> **Problem details**: Count every line where "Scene" occurs. Give the total alone.

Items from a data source
++++++++++++++++++++
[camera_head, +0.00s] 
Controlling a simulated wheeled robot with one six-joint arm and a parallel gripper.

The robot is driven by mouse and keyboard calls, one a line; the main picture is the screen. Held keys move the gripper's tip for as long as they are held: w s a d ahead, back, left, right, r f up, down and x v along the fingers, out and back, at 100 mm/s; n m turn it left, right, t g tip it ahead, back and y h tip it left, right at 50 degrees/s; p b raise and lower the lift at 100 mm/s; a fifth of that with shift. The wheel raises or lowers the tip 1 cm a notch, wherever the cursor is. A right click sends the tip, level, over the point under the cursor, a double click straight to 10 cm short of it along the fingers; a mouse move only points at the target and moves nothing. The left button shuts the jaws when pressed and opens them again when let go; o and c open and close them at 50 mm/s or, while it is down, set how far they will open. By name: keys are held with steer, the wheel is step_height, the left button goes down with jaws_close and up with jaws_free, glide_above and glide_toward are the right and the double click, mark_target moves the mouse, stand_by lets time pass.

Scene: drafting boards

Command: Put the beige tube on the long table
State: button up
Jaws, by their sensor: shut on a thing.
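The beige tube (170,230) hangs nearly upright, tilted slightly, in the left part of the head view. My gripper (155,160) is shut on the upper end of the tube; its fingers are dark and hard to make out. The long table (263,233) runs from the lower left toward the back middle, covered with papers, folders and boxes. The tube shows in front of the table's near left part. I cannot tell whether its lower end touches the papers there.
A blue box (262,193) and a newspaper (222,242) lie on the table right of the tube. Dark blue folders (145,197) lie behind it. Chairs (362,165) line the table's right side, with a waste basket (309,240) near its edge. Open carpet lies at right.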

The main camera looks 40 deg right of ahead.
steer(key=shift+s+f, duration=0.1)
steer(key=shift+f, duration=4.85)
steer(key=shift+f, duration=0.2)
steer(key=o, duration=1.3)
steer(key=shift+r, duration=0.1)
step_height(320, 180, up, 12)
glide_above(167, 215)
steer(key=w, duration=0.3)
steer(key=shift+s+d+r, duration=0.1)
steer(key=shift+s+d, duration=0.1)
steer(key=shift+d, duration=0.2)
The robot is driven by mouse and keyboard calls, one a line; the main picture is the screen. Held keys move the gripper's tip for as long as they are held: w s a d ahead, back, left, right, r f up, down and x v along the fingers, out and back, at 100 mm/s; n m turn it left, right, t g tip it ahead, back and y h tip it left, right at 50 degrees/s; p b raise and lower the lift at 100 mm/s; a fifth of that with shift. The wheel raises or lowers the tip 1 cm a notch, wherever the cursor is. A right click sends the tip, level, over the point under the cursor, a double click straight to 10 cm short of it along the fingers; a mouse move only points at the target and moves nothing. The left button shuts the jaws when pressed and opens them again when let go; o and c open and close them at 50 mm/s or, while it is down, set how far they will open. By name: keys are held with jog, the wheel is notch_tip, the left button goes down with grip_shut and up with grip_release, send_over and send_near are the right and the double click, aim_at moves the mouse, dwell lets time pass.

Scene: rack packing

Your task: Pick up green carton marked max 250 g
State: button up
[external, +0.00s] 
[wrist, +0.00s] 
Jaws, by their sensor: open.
++++++++++++++++++++
> **Final answer**: 2